Bahasa Litugi dalam Gereja Katolik yaitu bahasa Latin. Mengapa? Karena hal tersebut berkaitan dengan sejarah. Kekaisaran Romawi menggunakan bahasa Latin  sebagai bahasa resmi. Sejak Kaisar Konstantinus menjadikan agama Katolik sebagai agama dari Kekaisaran Romawi, masyarakat dari daerah jajahan Kekaisaran Romawi memeluk agama Katolik. Kekaisaran Romawi menggunakan bahasa Latin sebagai bahasa sehari-hari. Setiap umat Katolik mengikuti perayaan Liturgi Gereja Katolik menggunakan bahasa Latin sebagai bahasa Liturgi. Hal ini terjadi pada zaman kekaisaran Romawi hingga sebelum Konsili Vatikan II.  Setelah konsili Vatikan II, teks-teks dalam bahasa Latin diterjemahkan ke dalam berbagai bahasa dari negara-negara maupun dari suku bangsa.  Hal ini dilakukan Gereja supaya Kabar Sukacita dapat disampaikan ke seluruh suku bangsa.

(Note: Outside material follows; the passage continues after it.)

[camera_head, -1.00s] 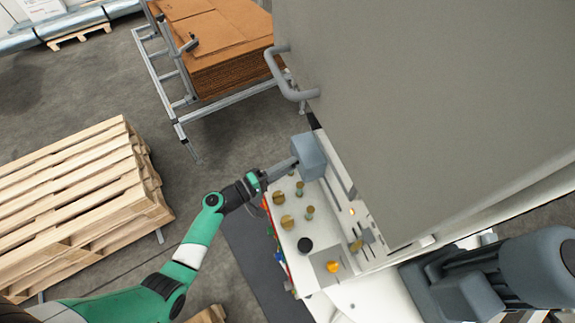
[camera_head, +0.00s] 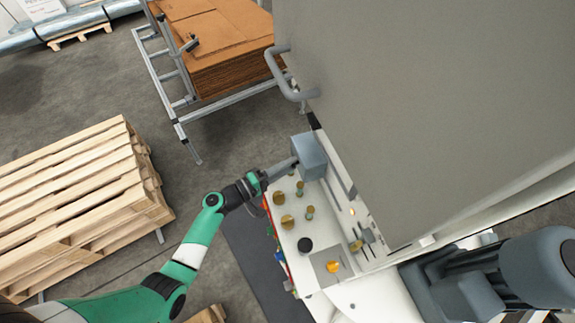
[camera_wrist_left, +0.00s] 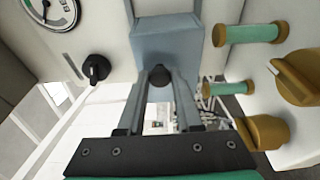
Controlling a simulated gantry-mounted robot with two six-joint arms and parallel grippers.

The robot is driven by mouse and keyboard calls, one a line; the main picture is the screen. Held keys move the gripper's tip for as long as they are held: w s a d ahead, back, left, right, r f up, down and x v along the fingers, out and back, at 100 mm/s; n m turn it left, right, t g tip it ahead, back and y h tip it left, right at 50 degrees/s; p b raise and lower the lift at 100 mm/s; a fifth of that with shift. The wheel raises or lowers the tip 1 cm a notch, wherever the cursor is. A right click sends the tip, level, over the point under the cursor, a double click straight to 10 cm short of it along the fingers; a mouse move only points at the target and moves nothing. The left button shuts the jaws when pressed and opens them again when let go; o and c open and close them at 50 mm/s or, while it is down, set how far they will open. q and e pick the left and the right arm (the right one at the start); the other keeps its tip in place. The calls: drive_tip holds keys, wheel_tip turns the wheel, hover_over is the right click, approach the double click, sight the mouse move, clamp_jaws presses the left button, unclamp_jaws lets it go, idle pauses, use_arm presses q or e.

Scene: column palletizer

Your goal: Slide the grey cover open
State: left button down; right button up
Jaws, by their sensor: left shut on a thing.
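The grey cover (camera_head: 309,160) is a blue-grey box on the white control panel, at its far end. It also shows at the top middle of the left wrist view (camera_wrist_left: 168,38). A dark round knob (camera_wrist_left: 160,75) sits at the cover's near side. My left gripper (camera_head: 289,166) reaches in from the left and meets the cover's left side. In the left wrist view its two fingers (camera_wrist_left: 160,82) are shut on the knob, one on each side. What lies beneath the cover is hidden. My right gripper is not in view.
The white panel (camera_head: 325,224) carries several brass knobs, a black knob (camera_head: 305,245) and an orange knob (camera_head: 333,267). A big grey cabinet wall (camera_head: 420,110) with a bent handle (camera_head: 288,80) stands right of the cover. Wooden pallets (camera_head: 85,205) and a cardboard stack (camera_head: 225,45) stand left.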

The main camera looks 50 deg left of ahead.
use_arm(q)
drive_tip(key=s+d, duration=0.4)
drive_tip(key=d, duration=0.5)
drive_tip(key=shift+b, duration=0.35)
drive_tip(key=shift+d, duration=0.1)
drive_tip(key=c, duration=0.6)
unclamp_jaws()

Maka, bahasa liturgi merupakan bagian dari inkulturasi atau disebut Kesenian Liturgi.
Kesimpulan
Gereja Katolik menyadari keberagaman suku-bangsa dari jemaat. Sehingga, Gereja Katolik hendak menyebarkan Kabar sukacita Injil kepada seluruh suku-bangsa melalui. Proses ini disebut sebagai proses inkulturasi. Proses inkulturasi perlu memenuhi beberapa syarat sehingga tidak terjadi kesesatan. Dua bentuk inkulturasi dalam Gereja Katolik yaitu bangunan dan bahasa. Inti dari proses inkulturasi bangunan dan bahasa yaitu dapat menghantar umat kepada Kristus.